It's somewhat ironic to read this post because recently I've faced a similar situation...
I did make the mistake, I guess, of asking my girlfriend this past weekend how many people she had sex with. She said "Seven," "Including me?" "Not including you." I asked and I got the honest answer.
Why did I even want to know? Well, she started having sex at a very young age; I knew that and knew she had had sex with a number of people. Some of it is derived from the competitiveness, quite a bit of it was derived from the (pehaps false) belief that knowledge would be better than imagining/wondering myself. In the end, it was probably a number of factors.
And what happened afterwards? Honestly, it bothered me. The first few days I was preoccupied with it quite a bit-- trust me, I did not want to think about it, but perhaps there is a dispensation to think about things like that, personal things, filling in details that are left out -- imagining them -- etc.
For me, I think the greatest part of the problem is the dichotomy between her sexual experience (8 partners) and mine (she is my only partner). The difference in prior behavior raised all sorts of emotions and confusion for me, but while I might sometimes wish I was her first and only partner, I probably wish nearly (or just) as much that I had more partners -- not that I really want to have sex with anyone else, but so that sex would not be as much an emotional issue.
But that's not the entire the story. I truly love this girl -- we've known each other for more than seven years, fell out of touch, got back in touch, and have been dating for just over two months. Already I feel more comfortable with her than I have with anyone in a long time; she is my best friend and is so much fun to be around.
While the first few days may have bothered me significantly -- thinking about the number, or even just thinking about the conversation and her voice saying it -- I've been working to lessen it with time. That's ultimately what I want -- to know and confront those details rather than hide from them, taking it as a part of her, and letting any of the emotional turmoil and baggage dissipate as the days go by.

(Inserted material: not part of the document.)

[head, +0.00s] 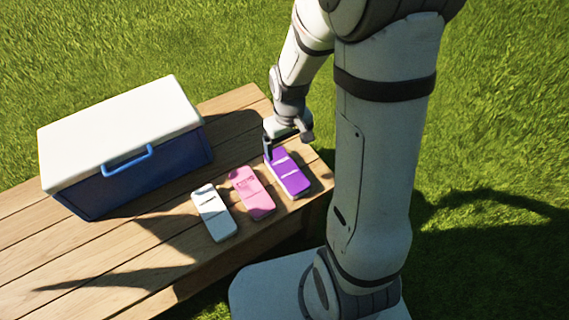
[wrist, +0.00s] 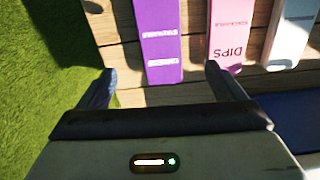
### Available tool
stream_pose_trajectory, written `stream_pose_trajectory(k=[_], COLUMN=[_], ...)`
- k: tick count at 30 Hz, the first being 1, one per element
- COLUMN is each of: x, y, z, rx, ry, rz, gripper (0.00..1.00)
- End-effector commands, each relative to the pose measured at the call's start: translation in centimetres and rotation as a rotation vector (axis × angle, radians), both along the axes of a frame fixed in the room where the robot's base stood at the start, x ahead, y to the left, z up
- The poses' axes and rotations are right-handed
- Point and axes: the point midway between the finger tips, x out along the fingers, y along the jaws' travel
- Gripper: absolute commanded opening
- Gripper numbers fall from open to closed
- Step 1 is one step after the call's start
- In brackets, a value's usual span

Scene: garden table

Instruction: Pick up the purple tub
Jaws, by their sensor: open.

Honestly, I searched the TF a day or two ago and read what some people said in another thread. I already knew it, but it still helps reading it from others, from people who aren't caught up in emotions, who aren't thinking upsetting thoughts. That helped me some. Last night my GF and I were talking and I apologized for asking; not so much apologizing because of my feelings, but for her feelings and how it might have made her feel.
Another thing I've been doing is trying to keep things in perspective. Sure, she's had seven other partners while I've had no one else, but I know I'm not entirely spotless. She seriously dated each of them but one (a two-night fling, I guess) and didn't even mess around with anyone besides those seven, whereas I've fooled around with a couple girls who I didn't even know but for a few days. So in that perspective, perhaps her morals and behavior are a bit sounder than my own. I just need to get used to that thought-process and cement the fact that she is a different person than myself -- and no worse just because we acted differently than each other.
What people have said -- prior partners made her the girl she has become, everything that happened is in the past, etc -- is all true. But as we all know, sometimes it's easier said than done, especially when trying to deal with the conflagration of emotions and thoughts. It truly doesn't matter whether it's 1, 8, 10, or 15 or more partners, but internalizing that can still be tough.
I told her, shortly after she told me the number, that I would be pissed at myself to let such a good thing go merely because of her past. And I mean that. She is too great a girl to let go because of my emotions, any jealously, any confusion. So, I'm doing the best I can to make an effort not to let it bother me, so that I can be the person she deserves. I'm not perfect, but I think time will help me get used to it, and I thank the people on this board for their honest and insightful comments.
I know that the thread has moved on to a little bit of a different direction, but I thought I'd offer my thoughts as I'm dealing with a similar issue but from a guy's side. Feel free to comment, as these are just my 2 cents...but I hope things work out for you annie.